O conselho recusou-se a agir contra Zuínglio, e Roma preparou-se para novo ataque. O reformador exclamou: “Eles que venham; eu os temo como o rochedo teme as ondas que trovejam a seus pés” (Wylie, livro 8, cap. 11). Os esforços dos eclesiásticos apenas fortaleceram a causa que procuravam destruir. A verdade continuou a ser espalhada. Na Alemanha seus adeptos, abatidos com o desaparecimento de Lutero, tomaram novo ânimo quando viram o progresso do evangelho na Suíça. Estabelecendo-se a Reforma em Zurique, seus frutos eram mais amplamente vistos na supressão do vício e na promoção da ordem.
Disputa com os romanistas
Vendo quão pouco fora alcançado pela perseguição no sentido de suprimir a obra de Lutero na Alemanha, os romanistas decidiram entrar em disputa com Zuínglio. Garantiriam a vitória escolhendo não apenas o local do debate, como também os juízes que decidiriam entre os contendores. E, se pudessem manter Zuínglio em seu poder, teriam cuidado em que ele não escapasse. Esse propósito, contudo, foi cuidadosamente ocultado.

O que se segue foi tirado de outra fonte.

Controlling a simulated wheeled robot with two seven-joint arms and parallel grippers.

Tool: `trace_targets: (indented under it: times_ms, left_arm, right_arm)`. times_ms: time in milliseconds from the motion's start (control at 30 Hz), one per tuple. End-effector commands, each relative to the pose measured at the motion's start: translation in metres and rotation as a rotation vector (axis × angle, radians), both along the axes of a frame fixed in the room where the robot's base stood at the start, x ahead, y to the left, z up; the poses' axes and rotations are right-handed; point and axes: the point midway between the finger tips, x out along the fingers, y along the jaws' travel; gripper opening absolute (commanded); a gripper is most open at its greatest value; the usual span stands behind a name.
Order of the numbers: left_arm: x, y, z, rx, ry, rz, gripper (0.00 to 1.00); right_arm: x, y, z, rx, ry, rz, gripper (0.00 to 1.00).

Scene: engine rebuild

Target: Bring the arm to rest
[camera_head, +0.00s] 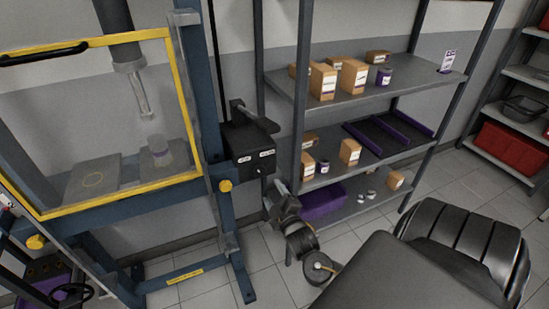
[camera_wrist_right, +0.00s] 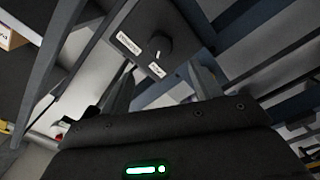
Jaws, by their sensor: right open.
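My right arm reaches up from the bottom of the head view, and its right gripper (camera_head: 276,192) is just below a black control box (camera_head: 250,146) on the blue press. In the right wrist view, the two grey fingers stand apart with nothing between them, so the right gripper (camera_wrist_right: 164,82) is open and empty. The control box (camera_wrist_right: 150,38) shows beyond the fingers, with a round knob (camera_wrist_right: 157,47) and two white labels. I cannot tell how small the gap between fingers and box is. My left gripper is not in view.
The blue press (camera_head: 226,210) with its yellow-edged guard (camera_head: 120,200) stands at left. A shelf rack (camera_head: 350,98) with cartons and purple trays stands behind, to the gripper's right. Tiled floor (camera_head: 270,260) is bare around the press's foot.

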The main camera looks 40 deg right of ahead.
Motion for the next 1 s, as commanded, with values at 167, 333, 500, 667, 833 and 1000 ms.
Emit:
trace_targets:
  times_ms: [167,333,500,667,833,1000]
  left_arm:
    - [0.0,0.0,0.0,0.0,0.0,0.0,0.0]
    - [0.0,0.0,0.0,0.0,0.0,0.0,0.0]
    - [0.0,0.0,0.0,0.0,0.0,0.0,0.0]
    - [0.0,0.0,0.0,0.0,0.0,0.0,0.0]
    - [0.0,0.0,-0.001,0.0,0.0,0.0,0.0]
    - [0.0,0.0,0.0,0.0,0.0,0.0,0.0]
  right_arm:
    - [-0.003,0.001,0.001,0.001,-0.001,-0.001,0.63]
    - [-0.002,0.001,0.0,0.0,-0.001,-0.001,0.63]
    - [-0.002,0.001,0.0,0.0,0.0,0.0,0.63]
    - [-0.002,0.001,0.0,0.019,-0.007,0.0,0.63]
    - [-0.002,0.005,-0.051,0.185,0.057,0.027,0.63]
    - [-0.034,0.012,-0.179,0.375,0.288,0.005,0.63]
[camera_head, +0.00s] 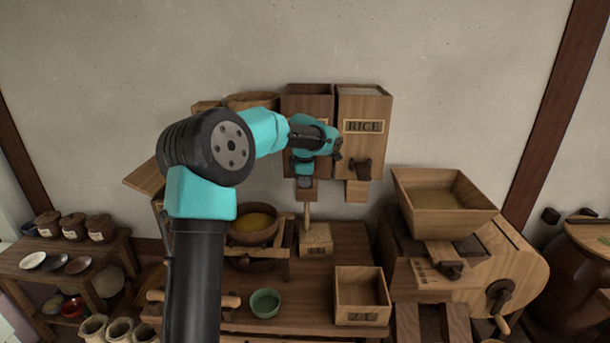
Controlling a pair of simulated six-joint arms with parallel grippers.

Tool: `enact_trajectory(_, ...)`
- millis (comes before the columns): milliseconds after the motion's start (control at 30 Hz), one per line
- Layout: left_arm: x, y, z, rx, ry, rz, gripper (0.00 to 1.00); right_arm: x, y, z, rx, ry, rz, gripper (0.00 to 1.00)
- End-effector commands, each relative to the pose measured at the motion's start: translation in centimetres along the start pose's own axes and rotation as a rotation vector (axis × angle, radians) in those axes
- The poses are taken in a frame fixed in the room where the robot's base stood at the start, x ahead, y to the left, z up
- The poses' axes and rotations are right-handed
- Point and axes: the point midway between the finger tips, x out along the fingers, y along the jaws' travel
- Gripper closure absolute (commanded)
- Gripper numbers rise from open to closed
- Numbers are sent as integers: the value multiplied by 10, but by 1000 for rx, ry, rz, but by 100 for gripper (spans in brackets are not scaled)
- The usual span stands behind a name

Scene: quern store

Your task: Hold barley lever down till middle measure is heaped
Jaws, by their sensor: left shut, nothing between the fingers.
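My left gripper (304,181) is shut and empty, in front of the lower part of the left wall bin (308,98). It hides that bin's lever and most of its label, so I cannot see whether it touches the lever. A pale stream of grain (307,212) falls from the spout (306,194) below the gripper. It runs into a small labelled wooden measure (316,249) on the bench. Pale grain shows at the measure's top, but I cannot tell whether it is heaped. My right gripper is not in view.
The bin marked RICE (364,105) hangs to the right with its own lever (362,168). A larger wooden box (362,314) and a green bowl (265,303) stand in front. A hopper mill (445,222) stands right; a bowl of yellow grain (252,238) sits left.

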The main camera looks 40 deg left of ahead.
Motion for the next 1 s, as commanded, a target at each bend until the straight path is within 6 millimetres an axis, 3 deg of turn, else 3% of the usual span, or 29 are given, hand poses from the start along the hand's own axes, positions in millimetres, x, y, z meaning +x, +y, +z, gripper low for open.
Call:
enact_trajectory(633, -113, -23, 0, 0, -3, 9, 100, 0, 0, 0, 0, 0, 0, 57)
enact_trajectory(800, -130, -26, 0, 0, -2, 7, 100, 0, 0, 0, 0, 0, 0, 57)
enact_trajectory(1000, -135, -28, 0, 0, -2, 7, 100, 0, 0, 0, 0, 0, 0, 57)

Foi designado que o debate ocorresse em Baden. Mas o Conselho de Zurique, suspeitando dos desígnios dos romanistas e advertido pelas fogueiras acesas nos cantões papais para os que professavam o evangelho, proibiu seu pastor de expor-se àquele perigo. Ir a Baden, onde o sangue dos mártires da verdade acabara de ser derramado, seria ir para a morte certa. Oecolampadius e Haller foram escolhidos para representar os reformadores, ao passo que o famoso Dr. Eck, apoiado por uma hoste de ilustres doutores e prelados, era o defensor de Roma.
Os secretários foram todos escolhidos pelos romanistas, e a outros foi vedado tomar notas, sob pena de morte. Entretanto, um estudante que assistia à discussão fazia cada noite um relato dos argumentos apresentados durante o dia. Dois outros estudantes faziam a entrega desses papéis, juntamente com as cartas diárias de Oecolampadius, a Zuínglio, em Zurique. O reformador respondia, oferecendo conselhos. Para iludir a vigilância dos guardas estacionados às portas da cidade, esses mensageiros levavam sobre a cabeça cestos de aves domésticas, e era-lhes permitido passar sem impedimento.
Zuínglio “trabalhou mais”, disse Myconius, “com suas meditações, noites de vigília e conselhos transmitidos a Baden, do que teria feito discutindo pessoalmente no meio de seus inimigos” (J. H. Merle D’Aubigné, History of the Reformation of the Sixteenth Century, livro 11, cap. 13).
Os romanistas tinham ido a Baden com as mais ricas vestes e resplendentes jóias. Viviam luxuosamente e suas mesas eram servidas com as mais custosas iguarias e vinhos seletos. Em acentuado contraste apareciam os reformadores, cuja dieta frugal os conservava apenas pouco tempo à mesa. O hospedeiro de Oecolampadius, procurando ocasião de observá-lo em seu quarto, encontrava-o sempre empenhado no estudo ou em oração, e referiu que o herege era, ao menos, “muito piedoso”.
Na conferência, “Eck subiu altivamente a um púlpito esplendidamente ornamentado, enquanto o humilde Oecolampadius, modestamente vestido, foi obrigado a tomar assento defronte de seu oponente, em um banco tosco”. A voz tonitruante e a ilimitada confiança de Eck nunca lhe faltaram. Quando melhores argumentos falhavam, recorria a insultos e mesmo a blasfêmias.
Oecolampadius, modesto e não confiante em si próprio, temera o combate. Posto que gentil e cortês nas maneiras, mostrou-se capaz e persistente. O reformador apegou-se tenazmente às Escrituras. “O costume”, dizia ele, “não tem força alguma em nossa Suíça, a menos que esteja de acordo com a constituição; ora, em assunto de fé, a Bíblia é a nossa constituição” (J. H. Merle D’Aubigné, History of the Reformation of the Sixteenth Century, livro 11, cap. 13).
O raciocínio calmo e claro do reformador, tão gentil e modestamente apresentado, falava aos espíritos que se desviavam desgostosos das afirmações jactanciosas de Eck.
A discussão prosseguiu por dezoito dias. Os representantes do papa se arrogaram a vitória. A maior parte dos delegados ficou ao lado de Roma, e a Dieta declarou vencidos os reformadores, e notificou que eles, juntamente com Zuínglio, seu chefe, estavam separados da igreja. Mas a contenda resultou em forte impulso para a causa protestante. Não muito tempo depois, as importantes cidades de Berna e Basiléia se declararam pela Reforma.